Directive: Return all the data below as it stands, minus the pictures.

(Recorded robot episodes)

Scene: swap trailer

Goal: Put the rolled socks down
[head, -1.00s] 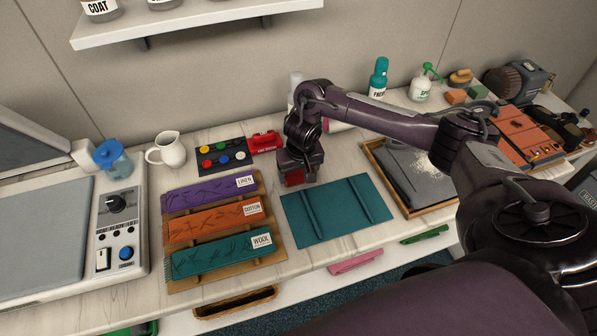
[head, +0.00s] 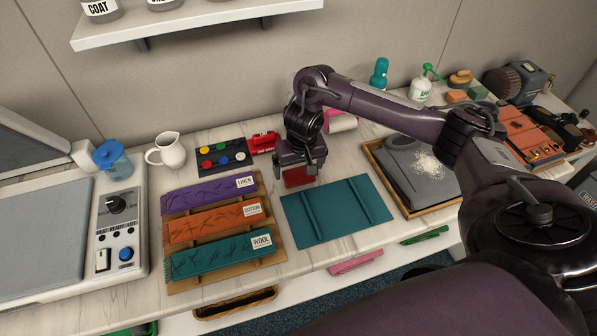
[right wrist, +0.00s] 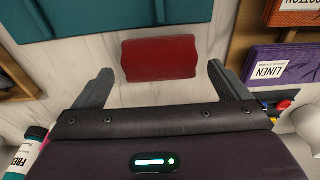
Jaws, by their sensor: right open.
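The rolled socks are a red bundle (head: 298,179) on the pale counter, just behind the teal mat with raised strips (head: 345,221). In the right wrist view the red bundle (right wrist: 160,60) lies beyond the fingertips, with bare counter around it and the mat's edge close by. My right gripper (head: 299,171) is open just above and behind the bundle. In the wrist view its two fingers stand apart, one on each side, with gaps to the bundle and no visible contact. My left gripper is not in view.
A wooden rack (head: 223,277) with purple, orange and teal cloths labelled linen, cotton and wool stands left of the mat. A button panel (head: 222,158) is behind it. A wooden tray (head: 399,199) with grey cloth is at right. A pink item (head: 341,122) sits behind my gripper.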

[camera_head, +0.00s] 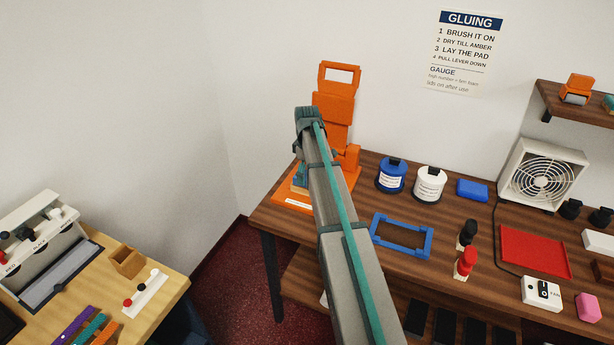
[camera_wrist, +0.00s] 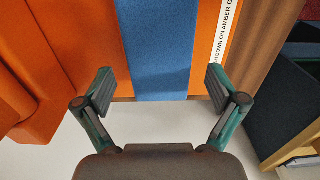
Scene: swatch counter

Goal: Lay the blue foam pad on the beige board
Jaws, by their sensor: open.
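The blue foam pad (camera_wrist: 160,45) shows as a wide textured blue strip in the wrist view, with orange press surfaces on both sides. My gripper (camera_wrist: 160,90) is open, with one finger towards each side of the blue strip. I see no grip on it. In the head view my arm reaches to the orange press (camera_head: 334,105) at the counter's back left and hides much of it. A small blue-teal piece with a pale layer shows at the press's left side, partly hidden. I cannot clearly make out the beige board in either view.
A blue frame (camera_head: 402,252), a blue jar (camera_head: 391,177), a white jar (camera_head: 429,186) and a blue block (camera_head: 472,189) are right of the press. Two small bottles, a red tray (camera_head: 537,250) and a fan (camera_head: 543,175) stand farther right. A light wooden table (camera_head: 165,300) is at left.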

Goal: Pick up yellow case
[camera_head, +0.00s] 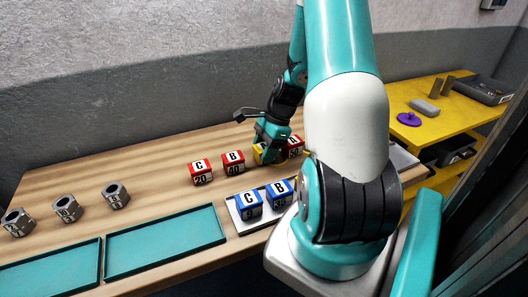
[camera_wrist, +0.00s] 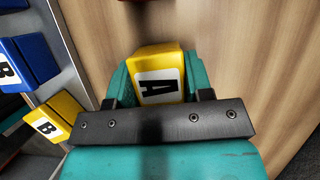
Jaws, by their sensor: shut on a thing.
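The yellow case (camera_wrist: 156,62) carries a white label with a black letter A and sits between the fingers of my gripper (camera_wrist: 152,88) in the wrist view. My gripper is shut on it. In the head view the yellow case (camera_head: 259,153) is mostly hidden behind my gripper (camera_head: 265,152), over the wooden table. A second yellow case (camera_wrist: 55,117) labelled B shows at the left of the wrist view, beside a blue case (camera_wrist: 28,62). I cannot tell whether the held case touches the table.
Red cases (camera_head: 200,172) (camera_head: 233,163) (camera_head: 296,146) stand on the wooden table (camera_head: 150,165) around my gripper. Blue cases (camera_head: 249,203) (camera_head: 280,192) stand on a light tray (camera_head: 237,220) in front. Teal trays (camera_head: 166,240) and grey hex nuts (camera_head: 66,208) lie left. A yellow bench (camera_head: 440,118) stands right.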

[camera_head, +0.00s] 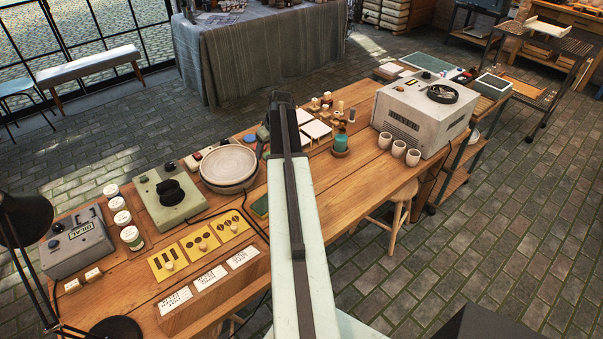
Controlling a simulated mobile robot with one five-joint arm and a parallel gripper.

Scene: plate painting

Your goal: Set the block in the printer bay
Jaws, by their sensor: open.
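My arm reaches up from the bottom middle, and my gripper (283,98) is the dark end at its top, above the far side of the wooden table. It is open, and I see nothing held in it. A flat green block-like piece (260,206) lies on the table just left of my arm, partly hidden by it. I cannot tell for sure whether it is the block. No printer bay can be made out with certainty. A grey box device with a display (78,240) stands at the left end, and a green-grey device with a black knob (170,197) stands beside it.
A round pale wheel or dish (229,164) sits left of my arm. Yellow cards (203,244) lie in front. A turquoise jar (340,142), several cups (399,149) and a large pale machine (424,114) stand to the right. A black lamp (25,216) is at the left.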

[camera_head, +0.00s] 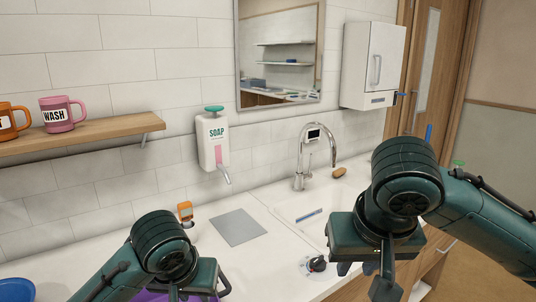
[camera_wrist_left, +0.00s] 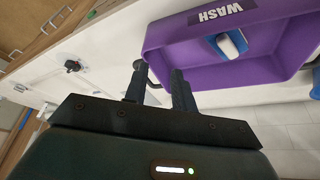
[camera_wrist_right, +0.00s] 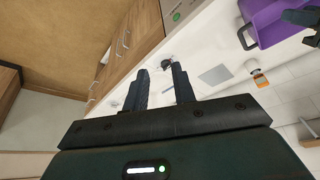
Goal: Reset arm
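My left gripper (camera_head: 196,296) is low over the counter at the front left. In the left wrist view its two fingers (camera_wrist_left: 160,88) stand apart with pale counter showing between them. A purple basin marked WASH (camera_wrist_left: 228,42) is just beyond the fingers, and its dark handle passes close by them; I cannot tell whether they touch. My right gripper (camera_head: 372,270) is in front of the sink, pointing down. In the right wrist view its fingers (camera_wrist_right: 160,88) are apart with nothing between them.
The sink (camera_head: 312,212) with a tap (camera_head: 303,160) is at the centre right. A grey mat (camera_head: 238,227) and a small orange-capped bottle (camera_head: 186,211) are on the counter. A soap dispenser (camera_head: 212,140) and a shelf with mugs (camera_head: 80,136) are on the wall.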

Result of the task:
Scene: swap trailer

Goal: Put the rolled socks down
[head, -1.00s] 
[head, +0.00s] 
[right wrist, +0.00s] 
Jaws, by their sensor: right open.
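The rolled socks are a red bundle (head: 298,179) on the pale counter, just behind the teal mat with raised strips (head: 345,221). In the right wrist view the red bundle (right wrist: 160,60) lies beyond the fingertips, with bare counter around it and the mat's edge close by. My right gripper (head: 299,171) is open just above and behind the bundle. In the wrist view its two fingers stand apart, one on each side, with gaps to the bundle and no visible contact. My left gripper is not in view.
A wooden rack (head: 223,277) with purple, orange and teal cloths labelled linen, cotton and wool stands left of the mat. A button panel (head: 222,158) is behind it. A wooden tray (head: 399,199) with grey cloth is at right. A pink item (head: 341,122) sits behind my gripper.

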[camera_head, +0.00s] 
[camera_wrist, +0.00s] 
Scene: swatch counter

Goal: Lay the blue foam pad on the beige board
Jaws, by their sensor: open.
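The blue foam pad (camera_wrist: 160,45) shows as a wide textured blue strip in the wrist view, with orange press surfaces on both sides. My gripper (camera_wrist: 160,90) is open, with one finger towards each side of the blue strip. I see no grip on it. In the head view my arm reaches to the orange press (camera_head: 334,105) at the counter's back left and hides much of it. A small blue-teal piece with a pale layer shows at the press's left side, partly hidden. I cannot clearly make out the beige board in either view.
A blue frame (camera_head: 402,252), a blue jar (camera_head: 391,177), a white jar (camera_head: 429,186) and a blue block (camera_head: 472,189) are right of the press. Two small bottles, a red tray (camera_head: 537,250) and a fan (camera_head: 543,175) stand farther right. A light wooden table (camera_head: 165,300) is at left.

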Goal: Pick up yellow case
[camera_head, +0.00s] 
[camera_wrist, +0.00s] 
Jaws, by their sensor: shut on a thing.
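The yellow case (camera_wrist: 156,62) carries a white label with a black letter A and sits between the fingers of my gripper (camera_wrist: 152,88) in the wrist view. My gripper is shut on it. In the head view the yellow case (camera_head: 259,153) is mostly hidden behind my gripper (camera_head: 265,152), over the wooden table. A second yellow case (camera_wrist: 55,117) labelled B shows at the left of the wrist view, beside a blue case (camera_wrist: 28,62). I cannot tell whether the held case touches the table.
Red cases (camera_head: 200,172) (camera_head: 233,163) (camera_head: 296,146) stand on the wooden table (camera_head: 150,165) around my gripper. Blue cases (camera_head: 249,203) (camera_head: 280,192) stand on a light tray (camera_head: 237,220) in front. Teal trays (camera_head: 166,240) and grey hex nuts (camera_head: 66,208) lie left. A yellow bench (camera_head: 440,118) stands right.

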[camera_head, +0.00s] 
Controlling a simulated mobile robot with one five-joint arm and a parallel gripper.

Scene: plate painting

Your goal: Set the block in the printer bay
Jaws, by their sensor: open.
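My arm reaches up from the bottom middle, and my gripper (283,98) is the dark end at its top, above the far side of the wooden table. It is open, and I see nothing held in it. A flat green block-like piece (260,206) lies on the table just left of my arm, partly hidden by it. I cannot tell for sure whether it is the block. No printer bay can be made out with certainty. A grey box device with a display (78,240) stands at the left end, and a green-grey device with a black knob (170,197) stands beside it.
A round pale wheel or dish (229,164) sits left of my arm. Yellow cards (203,244) lie in front. A turquoise jar (340,142), several cups (399,149) and a large pale machine (424,114) stand to the right. A black lamp (25,216) is at the left.

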[camera_head, +0.00s] 
[camera_wrist_left, +0.00s] 
[camera_wrist_right, +0.00s] 
Goal: Reset arm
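My left gripper (camera_head: 196,296) is low over the counter at the front left. In the left wrist view its two fingers (camera_wrist_left: 160,88) stand apart with pale counter showing between them. A purple basin marked WASH (camera_wrist_left: 228,42) is just beyond the fingers, and its dark handle passes close by them; I cannot tell whether they touch. My right gripper (camera_head: 372,270) is in front of the sink, pointing down. In the right wrist view its fingers (camera_wrist_right: 160,88) are apart with nothing between them.
The sink (camera_head: 312,212) with a tap (camera_head: 303,160) is at the centre right. A grey mat (camera_head: 238,227) and a small orange-capped bottle (camera_head: 186,211) are on the counter. A soap dispenser (camera_head: 212,140) and a shelf with mugs (camera_head: 80,136) are on the wall.

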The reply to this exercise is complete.